* Supplied entries
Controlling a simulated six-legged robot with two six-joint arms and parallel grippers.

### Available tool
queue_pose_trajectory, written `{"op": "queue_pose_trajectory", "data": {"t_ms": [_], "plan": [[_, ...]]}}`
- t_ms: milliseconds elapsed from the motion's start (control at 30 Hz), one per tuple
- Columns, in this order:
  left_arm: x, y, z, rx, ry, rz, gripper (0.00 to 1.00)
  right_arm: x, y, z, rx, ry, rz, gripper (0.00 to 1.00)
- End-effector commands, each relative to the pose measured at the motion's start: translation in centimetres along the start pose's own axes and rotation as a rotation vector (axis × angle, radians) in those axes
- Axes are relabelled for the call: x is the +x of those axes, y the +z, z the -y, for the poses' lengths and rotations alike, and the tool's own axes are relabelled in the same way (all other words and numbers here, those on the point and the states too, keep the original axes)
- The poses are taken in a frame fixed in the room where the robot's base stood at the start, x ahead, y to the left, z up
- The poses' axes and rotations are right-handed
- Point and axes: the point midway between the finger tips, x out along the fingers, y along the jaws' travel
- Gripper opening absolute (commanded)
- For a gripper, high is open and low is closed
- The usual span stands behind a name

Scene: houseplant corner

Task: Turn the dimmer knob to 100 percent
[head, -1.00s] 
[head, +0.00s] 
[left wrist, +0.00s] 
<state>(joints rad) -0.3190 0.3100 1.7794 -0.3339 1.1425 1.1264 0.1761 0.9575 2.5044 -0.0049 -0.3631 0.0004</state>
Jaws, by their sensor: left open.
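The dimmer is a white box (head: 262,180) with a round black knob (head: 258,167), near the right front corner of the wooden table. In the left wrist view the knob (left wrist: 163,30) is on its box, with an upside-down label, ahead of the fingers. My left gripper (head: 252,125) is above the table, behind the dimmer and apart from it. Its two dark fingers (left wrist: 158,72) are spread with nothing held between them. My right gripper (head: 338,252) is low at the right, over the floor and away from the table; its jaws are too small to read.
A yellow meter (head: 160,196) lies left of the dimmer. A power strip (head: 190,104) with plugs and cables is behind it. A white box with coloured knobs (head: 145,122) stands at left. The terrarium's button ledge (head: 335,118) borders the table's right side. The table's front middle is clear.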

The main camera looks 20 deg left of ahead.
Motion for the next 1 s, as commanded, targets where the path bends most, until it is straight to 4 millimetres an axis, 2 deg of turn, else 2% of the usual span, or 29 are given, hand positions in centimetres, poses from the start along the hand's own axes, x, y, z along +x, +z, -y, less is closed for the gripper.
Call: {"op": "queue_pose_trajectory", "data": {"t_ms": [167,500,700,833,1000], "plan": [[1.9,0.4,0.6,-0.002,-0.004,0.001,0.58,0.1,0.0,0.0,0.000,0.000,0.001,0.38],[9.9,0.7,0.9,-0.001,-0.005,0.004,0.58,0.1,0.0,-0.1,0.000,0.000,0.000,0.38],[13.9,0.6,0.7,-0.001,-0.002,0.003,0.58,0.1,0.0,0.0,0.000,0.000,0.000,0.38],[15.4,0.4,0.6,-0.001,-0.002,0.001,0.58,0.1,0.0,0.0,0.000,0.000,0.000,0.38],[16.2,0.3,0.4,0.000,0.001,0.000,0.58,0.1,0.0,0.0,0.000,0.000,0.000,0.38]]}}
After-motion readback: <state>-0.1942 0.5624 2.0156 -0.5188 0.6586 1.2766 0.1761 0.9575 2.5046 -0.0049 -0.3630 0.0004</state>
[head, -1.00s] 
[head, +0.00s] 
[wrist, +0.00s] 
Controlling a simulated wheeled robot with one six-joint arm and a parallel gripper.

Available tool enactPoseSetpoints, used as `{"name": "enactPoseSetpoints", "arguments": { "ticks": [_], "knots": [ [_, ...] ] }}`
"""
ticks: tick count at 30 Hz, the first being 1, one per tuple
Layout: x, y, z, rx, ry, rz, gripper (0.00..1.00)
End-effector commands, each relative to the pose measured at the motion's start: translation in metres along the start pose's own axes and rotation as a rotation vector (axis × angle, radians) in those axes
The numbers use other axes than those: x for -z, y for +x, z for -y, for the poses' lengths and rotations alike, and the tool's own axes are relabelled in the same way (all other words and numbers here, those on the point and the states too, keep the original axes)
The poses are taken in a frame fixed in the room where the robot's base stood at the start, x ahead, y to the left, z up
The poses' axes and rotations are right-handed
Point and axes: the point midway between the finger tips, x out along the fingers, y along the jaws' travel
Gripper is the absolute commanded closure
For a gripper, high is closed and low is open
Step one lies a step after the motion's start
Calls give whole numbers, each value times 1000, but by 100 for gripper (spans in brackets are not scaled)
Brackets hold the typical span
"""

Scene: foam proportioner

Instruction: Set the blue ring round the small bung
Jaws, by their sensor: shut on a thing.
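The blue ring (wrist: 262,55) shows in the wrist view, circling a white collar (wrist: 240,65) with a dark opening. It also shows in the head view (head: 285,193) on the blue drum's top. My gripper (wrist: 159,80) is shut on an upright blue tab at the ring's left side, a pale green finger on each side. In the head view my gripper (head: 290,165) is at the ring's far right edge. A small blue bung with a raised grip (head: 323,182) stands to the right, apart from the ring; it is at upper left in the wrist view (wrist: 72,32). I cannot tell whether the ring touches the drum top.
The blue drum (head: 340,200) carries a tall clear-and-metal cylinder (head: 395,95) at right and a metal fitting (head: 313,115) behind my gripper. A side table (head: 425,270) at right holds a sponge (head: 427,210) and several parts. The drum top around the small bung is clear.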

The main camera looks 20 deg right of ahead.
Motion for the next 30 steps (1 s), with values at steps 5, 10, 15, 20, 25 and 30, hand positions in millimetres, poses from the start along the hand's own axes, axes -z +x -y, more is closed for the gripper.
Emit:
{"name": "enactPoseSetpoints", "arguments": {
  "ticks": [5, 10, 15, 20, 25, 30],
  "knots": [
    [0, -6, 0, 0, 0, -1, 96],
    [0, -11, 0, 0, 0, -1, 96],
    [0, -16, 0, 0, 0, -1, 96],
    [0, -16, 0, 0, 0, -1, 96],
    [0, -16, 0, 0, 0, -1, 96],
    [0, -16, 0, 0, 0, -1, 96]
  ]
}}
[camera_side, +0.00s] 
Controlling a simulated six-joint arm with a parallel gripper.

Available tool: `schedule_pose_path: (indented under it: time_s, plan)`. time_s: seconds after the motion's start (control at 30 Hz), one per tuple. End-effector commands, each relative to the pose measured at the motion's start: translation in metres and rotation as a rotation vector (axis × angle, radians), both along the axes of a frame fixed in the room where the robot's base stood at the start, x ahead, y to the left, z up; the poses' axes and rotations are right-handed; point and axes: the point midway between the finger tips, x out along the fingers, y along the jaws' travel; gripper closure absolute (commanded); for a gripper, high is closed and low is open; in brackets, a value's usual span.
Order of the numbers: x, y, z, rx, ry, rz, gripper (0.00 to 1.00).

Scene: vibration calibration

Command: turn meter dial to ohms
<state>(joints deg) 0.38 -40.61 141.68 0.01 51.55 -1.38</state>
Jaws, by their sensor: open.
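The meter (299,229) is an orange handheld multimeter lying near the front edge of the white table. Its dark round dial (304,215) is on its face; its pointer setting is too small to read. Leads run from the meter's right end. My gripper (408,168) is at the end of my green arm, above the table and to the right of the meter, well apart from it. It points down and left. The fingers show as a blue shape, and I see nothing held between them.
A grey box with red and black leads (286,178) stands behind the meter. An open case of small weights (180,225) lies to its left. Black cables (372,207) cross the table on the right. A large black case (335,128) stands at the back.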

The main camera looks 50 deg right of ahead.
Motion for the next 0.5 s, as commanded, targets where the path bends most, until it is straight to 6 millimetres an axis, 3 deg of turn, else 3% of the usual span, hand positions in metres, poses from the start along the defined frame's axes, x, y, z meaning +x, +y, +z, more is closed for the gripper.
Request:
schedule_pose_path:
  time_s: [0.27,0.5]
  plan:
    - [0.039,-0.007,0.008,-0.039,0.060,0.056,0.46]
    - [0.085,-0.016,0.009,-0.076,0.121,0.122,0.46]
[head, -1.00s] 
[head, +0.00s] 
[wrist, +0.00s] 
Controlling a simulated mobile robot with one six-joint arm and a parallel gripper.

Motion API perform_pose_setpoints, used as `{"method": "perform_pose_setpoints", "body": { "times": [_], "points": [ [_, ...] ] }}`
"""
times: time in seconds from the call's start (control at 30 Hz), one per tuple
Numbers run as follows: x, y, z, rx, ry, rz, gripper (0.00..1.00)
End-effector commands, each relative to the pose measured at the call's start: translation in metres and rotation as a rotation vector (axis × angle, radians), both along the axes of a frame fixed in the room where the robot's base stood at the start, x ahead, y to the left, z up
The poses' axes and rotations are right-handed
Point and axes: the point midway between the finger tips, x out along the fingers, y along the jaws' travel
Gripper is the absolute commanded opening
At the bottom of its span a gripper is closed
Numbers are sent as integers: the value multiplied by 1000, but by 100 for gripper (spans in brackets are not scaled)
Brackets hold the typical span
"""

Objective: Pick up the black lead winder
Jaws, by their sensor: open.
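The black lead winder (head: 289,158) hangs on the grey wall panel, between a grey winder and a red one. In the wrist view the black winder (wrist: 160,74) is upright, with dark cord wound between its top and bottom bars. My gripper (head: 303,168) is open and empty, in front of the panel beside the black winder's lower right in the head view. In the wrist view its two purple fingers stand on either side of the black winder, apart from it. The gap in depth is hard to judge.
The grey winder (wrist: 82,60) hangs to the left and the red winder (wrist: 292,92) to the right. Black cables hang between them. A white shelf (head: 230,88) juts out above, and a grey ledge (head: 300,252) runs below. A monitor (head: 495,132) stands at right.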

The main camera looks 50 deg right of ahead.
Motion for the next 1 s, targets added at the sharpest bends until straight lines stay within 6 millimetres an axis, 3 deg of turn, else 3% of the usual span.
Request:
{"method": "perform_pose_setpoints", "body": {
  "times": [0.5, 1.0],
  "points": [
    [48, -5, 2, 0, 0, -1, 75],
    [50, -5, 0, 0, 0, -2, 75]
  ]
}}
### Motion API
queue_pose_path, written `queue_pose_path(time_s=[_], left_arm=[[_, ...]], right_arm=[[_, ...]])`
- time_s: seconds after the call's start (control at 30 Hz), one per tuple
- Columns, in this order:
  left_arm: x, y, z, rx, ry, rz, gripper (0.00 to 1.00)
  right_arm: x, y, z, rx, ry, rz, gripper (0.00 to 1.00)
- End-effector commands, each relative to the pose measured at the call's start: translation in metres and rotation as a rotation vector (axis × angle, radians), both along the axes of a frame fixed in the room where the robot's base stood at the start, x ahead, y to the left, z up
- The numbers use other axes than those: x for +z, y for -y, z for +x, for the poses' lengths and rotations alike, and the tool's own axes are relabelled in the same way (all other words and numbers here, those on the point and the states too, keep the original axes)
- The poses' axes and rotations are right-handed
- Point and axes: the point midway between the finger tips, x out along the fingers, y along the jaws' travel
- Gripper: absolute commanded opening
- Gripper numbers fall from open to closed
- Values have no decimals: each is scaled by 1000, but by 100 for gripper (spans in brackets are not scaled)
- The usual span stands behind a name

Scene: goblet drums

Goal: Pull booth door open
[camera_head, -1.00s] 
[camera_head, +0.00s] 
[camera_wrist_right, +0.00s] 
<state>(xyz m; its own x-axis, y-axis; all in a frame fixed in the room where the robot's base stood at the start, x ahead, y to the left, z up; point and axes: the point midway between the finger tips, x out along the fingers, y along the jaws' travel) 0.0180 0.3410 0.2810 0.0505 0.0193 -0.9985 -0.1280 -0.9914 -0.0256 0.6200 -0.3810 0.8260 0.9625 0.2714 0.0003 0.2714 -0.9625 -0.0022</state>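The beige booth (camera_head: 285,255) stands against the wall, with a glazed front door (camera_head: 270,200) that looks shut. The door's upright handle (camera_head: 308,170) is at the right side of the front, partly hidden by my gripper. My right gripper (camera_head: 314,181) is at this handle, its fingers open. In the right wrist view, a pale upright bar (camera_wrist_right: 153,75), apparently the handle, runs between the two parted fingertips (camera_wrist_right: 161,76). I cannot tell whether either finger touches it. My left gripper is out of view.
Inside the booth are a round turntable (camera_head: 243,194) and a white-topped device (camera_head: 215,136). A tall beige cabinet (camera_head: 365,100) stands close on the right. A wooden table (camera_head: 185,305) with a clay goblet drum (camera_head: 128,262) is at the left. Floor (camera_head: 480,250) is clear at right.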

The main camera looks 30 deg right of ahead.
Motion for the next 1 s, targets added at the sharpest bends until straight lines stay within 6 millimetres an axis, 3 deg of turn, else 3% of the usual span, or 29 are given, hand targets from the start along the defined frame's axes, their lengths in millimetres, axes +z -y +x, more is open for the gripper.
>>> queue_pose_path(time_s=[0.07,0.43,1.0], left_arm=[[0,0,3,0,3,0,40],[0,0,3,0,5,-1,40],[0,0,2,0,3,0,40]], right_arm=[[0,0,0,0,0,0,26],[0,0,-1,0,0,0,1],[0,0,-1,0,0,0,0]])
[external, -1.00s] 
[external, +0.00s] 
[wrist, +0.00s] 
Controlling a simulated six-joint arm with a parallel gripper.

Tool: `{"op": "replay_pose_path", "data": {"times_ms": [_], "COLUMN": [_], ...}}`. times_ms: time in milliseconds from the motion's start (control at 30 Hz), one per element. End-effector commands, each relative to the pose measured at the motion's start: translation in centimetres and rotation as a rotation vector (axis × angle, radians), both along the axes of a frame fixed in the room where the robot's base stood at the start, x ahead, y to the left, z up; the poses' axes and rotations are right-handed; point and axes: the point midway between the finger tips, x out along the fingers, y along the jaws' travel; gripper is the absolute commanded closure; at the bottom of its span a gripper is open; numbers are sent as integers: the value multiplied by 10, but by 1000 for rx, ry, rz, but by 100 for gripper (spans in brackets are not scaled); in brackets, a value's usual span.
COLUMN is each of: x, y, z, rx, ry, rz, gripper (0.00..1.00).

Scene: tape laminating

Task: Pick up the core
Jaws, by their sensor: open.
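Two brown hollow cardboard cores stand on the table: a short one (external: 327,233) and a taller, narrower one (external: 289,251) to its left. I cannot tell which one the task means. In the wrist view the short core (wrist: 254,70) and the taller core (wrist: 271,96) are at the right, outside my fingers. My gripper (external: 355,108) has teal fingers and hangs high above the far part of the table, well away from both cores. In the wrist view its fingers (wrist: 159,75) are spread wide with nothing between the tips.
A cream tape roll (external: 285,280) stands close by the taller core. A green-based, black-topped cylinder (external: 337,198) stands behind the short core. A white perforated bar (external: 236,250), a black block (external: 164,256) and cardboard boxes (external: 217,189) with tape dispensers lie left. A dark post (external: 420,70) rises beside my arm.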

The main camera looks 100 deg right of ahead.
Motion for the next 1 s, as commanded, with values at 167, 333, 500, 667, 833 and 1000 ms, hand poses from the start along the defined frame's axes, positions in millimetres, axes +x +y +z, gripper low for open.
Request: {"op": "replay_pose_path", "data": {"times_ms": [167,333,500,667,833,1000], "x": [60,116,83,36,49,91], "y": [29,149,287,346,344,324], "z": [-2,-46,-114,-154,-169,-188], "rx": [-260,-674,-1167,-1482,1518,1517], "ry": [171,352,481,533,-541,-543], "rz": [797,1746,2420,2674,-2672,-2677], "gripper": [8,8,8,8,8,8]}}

* Task brief
Working from the data above, extract solely the lines from the one containing "the usual span." through the one containing "- The numbers", exactly as they appear, both included.

* Output of the exercise
Motion for the next 1 s, targets added at the sharpest bends until straight lines stay within 6 millimetres an axis, 3 deg of turn, else 3% of the usual span.
Request:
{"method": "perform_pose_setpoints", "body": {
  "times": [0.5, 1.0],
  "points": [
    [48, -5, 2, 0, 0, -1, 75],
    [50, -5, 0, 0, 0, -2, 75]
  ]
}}
### Motion API
queue_pose_path, written `queue_pose_path(time_s=[_], left_arm=[[_, ...]], right_arm=[[_, ...]])`
- time_s: seconds after the call's start (control at 30 Hz), one per tuple
- Columns, in this order:
  left_arm: x, y, z, rx, ry, rz, gripper (0.00 to 1.00)
  right_arm: x, y, z, rx, ry, rz, gripper (0.00 to 1.00)
- End-effector commands, each relative to the pose measured at the call's start: translation in metres and rotation as a rotation vector (axis × angle, radians), both along the axes of a frame fixed in the room where the robot's base stood at the start, x ahead, y to the left, z up
- The numbers use other axes than those: x for +z, y for -y, z for +x, for the poses' lengths and rotations alike, and the tool's own axes are relabelled in the same way (all other words and numbers here, those on the point and the states too, keep the original axes)

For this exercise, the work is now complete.